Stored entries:

◆ ◆ ◆

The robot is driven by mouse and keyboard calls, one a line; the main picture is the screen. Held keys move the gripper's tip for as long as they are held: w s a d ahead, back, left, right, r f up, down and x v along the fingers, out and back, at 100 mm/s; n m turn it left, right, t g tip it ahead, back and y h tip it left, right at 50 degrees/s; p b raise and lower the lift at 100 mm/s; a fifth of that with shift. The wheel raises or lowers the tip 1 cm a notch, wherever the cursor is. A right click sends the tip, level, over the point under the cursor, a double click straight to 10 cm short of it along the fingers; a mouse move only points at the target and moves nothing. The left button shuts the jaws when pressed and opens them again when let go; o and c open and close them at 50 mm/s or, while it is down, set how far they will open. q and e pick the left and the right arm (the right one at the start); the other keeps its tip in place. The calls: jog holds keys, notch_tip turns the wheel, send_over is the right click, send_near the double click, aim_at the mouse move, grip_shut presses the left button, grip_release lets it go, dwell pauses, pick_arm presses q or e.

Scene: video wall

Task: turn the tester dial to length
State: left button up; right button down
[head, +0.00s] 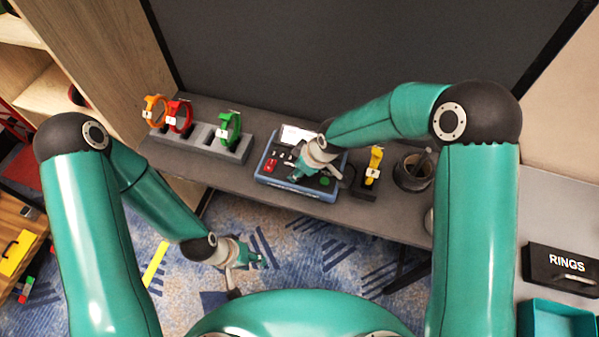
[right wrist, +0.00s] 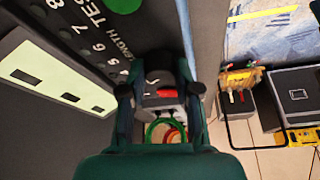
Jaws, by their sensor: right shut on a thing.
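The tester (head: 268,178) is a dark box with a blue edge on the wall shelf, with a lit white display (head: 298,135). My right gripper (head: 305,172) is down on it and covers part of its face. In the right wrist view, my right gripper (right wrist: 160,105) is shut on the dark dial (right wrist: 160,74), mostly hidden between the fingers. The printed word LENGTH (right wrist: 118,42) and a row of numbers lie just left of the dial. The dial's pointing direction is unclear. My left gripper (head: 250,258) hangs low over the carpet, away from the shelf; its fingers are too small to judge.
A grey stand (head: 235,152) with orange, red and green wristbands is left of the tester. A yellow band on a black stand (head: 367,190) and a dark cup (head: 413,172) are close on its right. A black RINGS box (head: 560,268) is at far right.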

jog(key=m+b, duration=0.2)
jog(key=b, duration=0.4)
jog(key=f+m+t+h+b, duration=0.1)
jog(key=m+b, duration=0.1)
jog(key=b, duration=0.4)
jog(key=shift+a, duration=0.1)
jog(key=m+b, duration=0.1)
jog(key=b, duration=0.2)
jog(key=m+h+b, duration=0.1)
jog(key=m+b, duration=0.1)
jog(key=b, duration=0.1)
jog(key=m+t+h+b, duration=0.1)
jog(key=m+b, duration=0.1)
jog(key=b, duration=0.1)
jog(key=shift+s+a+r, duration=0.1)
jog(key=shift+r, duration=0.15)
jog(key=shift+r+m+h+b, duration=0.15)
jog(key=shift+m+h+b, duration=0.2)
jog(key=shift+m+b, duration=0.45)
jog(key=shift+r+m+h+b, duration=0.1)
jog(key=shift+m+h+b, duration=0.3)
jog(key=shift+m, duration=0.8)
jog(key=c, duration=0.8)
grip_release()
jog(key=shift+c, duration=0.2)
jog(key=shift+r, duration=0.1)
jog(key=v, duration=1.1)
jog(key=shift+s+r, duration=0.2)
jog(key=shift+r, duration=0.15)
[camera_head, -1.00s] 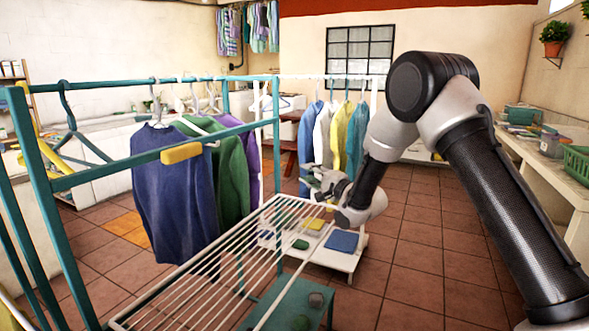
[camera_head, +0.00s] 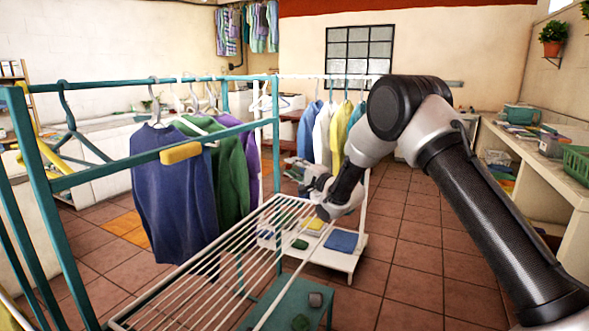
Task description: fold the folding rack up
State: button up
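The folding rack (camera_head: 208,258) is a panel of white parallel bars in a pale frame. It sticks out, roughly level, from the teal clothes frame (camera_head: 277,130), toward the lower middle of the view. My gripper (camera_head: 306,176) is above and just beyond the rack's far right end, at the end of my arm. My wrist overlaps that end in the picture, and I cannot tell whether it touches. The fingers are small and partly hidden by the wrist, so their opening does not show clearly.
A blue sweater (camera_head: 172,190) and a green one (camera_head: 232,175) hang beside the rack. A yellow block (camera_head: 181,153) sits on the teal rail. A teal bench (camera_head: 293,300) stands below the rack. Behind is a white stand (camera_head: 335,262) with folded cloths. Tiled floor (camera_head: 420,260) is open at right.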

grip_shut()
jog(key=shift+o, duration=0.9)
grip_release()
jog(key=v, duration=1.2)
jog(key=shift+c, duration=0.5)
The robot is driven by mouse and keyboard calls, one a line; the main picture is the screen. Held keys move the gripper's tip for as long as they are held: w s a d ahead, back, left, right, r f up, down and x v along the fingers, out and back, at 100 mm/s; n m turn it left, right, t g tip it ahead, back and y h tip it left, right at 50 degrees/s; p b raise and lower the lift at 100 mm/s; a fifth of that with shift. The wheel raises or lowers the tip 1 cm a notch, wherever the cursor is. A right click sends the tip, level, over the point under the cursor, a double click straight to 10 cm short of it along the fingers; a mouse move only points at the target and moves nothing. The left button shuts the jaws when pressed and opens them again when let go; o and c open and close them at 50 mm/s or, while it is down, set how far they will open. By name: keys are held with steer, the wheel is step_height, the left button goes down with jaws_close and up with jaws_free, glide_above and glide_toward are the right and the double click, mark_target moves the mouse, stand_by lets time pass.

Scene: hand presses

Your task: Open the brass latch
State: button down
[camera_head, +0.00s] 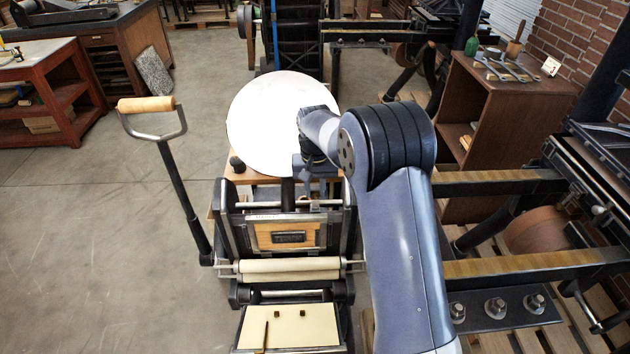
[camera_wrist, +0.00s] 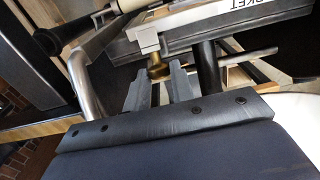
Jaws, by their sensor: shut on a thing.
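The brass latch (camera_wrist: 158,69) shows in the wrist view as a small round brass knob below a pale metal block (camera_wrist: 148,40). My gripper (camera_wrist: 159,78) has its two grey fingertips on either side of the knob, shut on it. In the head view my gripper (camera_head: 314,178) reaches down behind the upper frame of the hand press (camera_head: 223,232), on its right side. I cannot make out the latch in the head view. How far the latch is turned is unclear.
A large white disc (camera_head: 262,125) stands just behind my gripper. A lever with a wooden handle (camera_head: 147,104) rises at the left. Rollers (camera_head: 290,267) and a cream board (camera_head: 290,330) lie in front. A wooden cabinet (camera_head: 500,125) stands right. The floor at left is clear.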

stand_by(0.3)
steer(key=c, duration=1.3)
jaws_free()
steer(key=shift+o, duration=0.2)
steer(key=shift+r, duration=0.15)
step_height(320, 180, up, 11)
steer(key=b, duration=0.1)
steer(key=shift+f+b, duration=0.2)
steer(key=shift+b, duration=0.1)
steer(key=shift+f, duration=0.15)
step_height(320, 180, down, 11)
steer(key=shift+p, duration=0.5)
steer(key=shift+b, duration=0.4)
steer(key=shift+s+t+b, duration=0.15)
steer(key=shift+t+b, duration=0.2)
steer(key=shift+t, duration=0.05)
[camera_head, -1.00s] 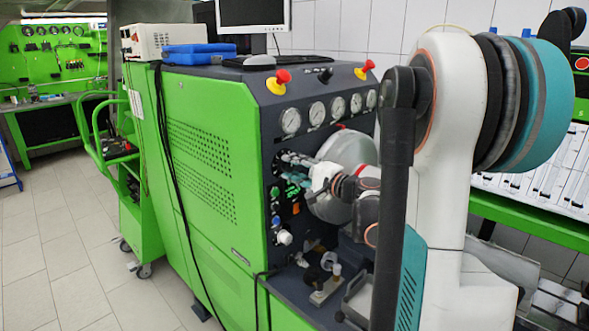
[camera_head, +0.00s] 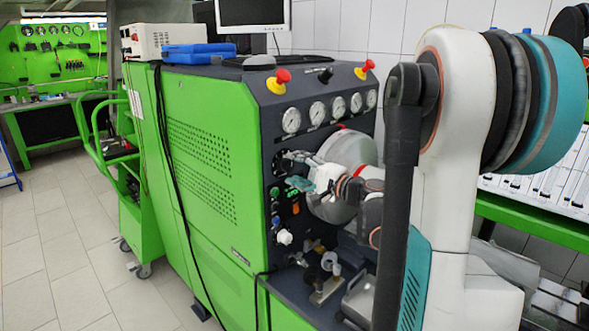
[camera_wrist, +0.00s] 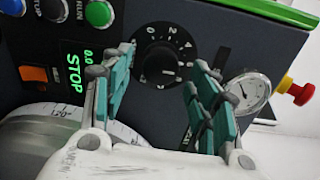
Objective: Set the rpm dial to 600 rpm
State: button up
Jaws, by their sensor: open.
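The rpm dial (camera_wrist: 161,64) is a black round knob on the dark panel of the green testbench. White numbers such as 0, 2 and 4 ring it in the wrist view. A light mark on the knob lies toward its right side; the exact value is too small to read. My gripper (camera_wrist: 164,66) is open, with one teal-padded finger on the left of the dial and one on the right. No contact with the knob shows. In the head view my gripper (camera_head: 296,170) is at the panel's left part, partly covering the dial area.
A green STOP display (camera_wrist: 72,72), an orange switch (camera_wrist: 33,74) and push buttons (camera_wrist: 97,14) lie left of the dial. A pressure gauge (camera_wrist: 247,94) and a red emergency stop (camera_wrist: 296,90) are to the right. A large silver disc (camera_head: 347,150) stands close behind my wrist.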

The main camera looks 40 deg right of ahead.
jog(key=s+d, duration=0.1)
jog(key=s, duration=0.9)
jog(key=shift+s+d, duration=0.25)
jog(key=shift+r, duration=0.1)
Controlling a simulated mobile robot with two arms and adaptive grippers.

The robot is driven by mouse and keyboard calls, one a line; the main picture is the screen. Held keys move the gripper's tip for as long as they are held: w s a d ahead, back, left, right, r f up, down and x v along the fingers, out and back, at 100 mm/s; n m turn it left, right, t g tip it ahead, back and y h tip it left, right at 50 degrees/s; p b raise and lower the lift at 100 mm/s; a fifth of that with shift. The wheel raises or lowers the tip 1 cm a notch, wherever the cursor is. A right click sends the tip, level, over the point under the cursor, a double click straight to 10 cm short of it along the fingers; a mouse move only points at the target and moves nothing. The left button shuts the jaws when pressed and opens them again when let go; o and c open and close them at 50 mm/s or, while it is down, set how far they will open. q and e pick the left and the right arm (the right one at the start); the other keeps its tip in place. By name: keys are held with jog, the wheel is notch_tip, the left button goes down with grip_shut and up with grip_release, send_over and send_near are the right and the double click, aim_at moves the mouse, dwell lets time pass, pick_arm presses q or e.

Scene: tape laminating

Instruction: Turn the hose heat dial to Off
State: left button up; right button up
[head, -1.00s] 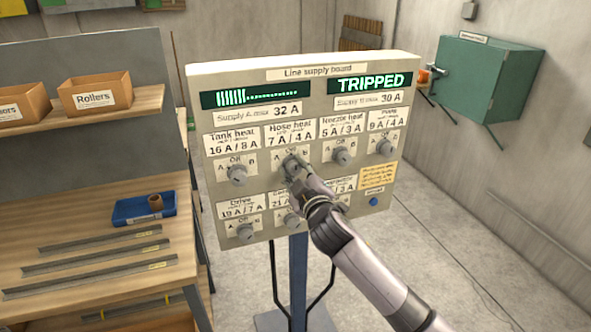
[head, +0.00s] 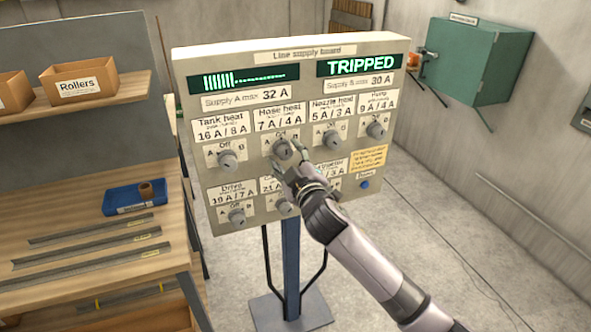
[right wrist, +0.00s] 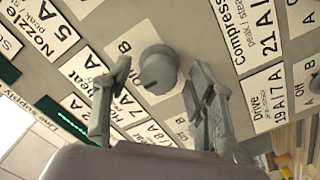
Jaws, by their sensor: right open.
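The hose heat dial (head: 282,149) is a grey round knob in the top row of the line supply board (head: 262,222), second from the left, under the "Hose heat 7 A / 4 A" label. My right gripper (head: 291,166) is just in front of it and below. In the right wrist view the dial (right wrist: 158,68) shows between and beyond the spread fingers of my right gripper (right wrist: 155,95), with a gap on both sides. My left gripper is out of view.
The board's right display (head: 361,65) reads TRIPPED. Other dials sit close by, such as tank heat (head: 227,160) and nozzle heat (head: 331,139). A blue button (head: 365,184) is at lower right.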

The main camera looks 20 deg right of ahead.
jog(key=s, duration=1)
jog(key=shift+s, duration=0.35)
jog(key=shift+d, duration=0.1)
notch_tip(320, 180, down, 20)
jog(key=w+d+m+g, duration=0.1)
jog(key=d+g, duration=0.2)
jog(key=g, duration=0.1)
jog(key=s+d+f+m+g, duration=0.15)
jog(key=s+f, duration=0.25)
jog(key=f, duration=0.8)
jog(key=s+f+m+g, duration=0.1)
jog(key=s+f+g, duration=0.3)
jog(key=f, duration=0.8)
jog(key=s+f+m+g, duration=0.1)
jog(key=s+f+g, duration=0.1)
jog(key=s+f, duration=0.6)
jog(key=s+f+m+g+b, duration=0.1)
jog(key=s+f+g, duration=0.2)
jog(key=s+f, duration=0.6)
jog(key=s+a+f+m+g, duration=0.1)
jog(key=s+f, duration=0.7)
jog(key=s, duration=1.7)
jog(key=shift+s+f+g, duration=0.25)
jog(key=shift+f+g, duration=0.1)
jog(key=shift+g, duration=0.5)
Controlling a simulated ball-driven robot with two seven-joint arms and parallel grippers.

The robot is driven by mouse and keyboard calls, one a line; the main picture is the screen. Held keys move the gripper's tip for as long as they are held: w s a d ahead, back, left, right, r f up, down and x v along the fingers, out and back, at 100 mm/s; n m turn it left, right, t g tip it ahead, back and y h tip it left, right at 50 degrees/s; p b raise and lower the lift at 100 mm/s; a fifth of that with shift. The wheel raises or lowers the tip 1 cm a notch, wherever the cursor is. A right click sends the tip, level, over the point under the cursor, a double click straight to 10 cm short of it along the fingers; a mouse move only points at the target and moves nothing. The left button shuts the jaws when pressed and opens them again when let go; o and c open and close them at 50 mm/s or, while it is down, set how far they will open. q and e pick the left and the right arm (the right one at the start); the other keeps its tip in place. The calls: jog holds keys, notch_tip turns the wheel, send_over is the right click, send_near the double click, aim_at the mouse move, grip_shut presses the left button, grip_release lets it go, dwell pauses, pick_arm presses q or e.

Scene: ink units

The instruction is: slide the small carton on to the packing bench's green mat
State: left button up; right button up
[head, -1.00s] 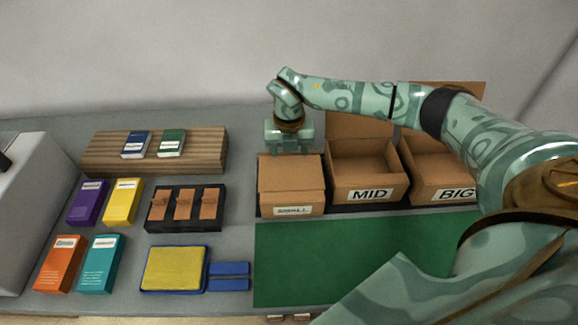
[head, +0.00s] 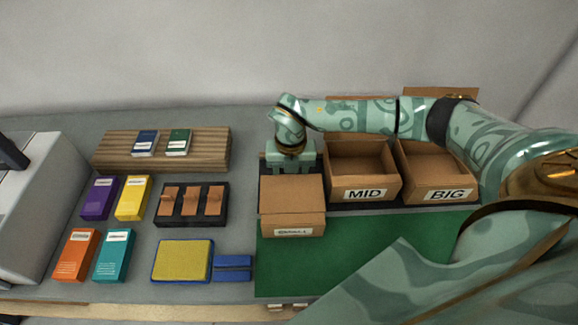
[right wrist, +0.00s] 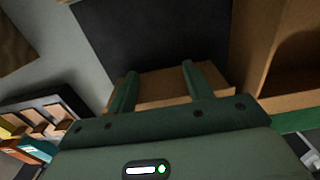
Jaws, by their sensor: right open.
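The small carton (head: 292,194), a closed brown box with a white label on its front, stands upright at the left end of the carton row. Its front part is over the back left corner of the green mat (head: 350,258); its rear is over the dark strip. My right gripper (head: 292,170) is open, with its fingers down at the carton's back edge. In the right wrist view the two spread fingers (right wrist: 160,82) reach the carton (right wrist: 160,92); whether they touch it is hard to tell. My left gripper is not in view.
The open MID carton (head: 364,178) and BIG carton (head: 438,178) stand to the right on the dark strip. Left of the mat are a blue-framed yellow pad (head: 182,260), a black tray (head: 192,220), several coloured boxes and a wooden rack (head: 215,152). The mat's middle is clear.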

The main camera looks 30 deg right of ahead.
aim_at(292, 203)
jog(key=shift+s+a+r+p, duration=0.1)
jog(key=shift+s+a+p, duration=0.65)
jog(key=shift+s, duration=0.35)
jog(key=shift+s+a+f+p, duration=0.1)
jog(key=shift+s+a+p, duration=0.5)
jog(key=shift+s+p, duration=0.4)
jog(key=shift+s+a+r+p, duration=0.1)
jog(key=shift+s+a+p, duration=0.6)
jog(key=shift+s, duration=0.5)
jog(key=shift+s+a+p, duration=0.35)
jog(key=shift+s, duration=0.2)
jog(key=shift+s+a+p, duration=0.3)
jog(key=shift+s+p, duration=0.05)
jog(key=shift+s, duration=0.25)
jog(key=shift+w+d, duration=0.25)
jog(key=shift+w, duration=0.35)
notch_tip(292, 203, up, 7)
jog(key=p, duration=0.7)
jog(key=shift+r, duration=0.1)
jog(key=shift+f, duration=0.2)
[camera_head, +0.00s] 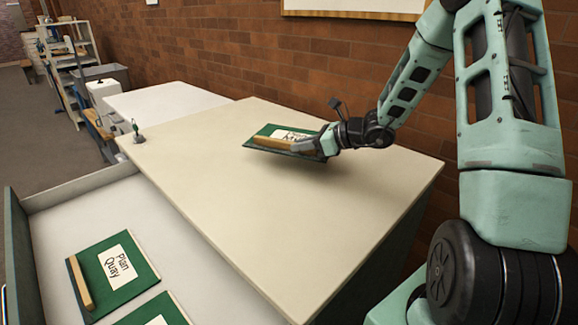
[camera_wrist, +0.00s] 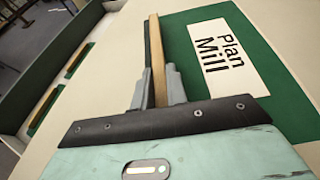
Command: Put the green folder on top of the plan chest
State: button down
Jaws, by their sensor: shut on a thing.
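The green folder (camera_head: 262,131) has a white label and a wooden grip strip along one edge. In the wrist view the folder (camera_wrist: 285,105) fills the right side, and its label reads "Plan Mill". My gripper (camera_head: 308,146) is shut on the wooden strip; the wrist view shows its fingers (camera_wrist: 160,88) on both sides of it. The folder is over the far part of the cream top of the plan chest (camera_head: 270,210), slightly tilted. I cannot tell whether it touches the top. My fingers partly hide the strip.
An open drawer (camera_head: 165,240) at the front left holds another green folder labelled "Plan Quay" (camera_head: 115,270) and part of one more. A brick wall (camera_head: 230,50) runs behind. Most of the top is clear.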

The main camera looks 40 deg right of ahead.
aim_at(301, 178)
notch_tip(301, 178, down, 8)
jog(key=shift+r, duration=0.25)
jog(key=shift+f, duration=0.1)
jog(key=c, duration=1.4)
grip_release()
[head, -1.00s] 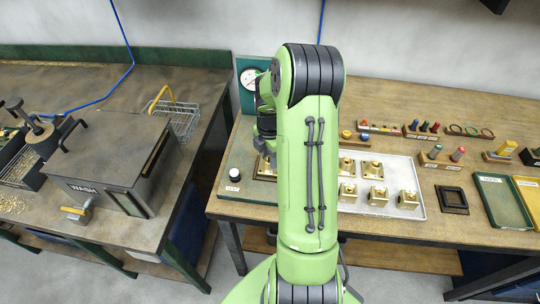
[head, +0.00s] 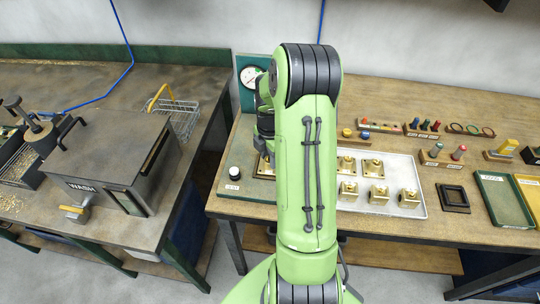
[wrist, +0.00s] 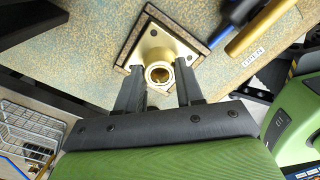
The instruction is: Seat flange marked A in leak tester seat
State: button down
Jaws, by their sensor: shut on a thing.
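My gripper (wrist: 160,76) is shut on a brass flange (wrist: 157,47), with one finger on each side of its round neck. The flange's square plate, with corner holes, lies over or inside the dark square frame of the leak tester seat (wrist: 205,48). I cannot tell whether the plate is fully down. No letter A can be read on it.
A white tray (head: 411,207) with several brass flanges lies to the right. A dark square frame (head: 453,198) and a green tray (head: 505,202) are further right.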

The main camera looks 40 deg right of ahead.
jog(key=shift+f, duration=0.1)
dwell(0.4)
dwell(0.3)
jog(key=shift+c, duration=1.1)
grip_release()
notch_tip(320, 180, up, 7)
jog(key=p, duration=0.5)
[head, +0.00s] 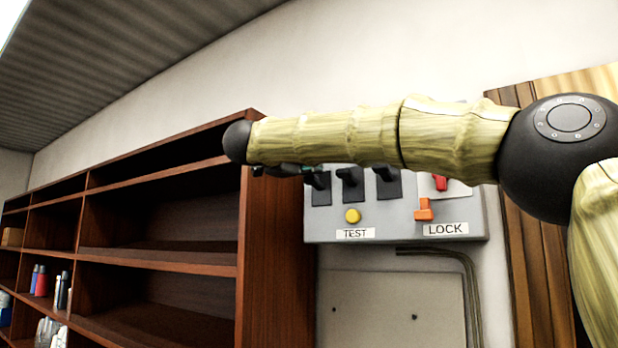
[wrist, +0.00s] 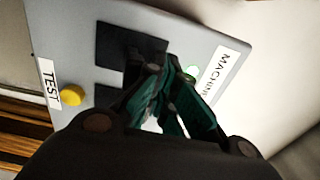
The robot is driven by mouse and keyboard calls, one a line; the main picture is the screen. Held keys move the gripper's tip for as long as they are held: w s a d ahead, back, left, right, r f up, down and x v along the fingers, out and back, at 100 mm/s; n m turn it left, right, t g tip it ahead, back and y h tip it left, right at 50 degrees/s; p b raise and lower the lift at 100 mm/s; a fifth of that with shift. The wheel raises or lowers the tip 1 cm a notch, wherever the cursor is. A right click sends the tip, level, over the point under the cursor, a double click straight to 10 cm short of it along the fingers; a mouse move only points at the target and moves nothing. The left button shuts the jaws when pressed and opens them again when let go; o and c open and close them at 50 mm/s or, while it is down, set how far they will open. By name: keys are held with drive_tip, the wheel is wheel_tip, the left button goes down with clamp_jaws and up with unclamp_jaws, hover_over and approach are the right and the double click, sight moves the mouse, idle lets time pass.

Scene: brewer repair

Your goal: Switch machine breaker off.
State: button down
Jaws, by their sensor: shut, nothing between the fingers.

◆ ◆ ◆

→ **Required work**
Where a line above includes "simulated", copy that line.

→ **Final answer**
Controlling a simulated mobile robot with two arms and adaptive grippers.
Controlling a simulated ball-driven robot with two seven-joint arms and parallel grippers.

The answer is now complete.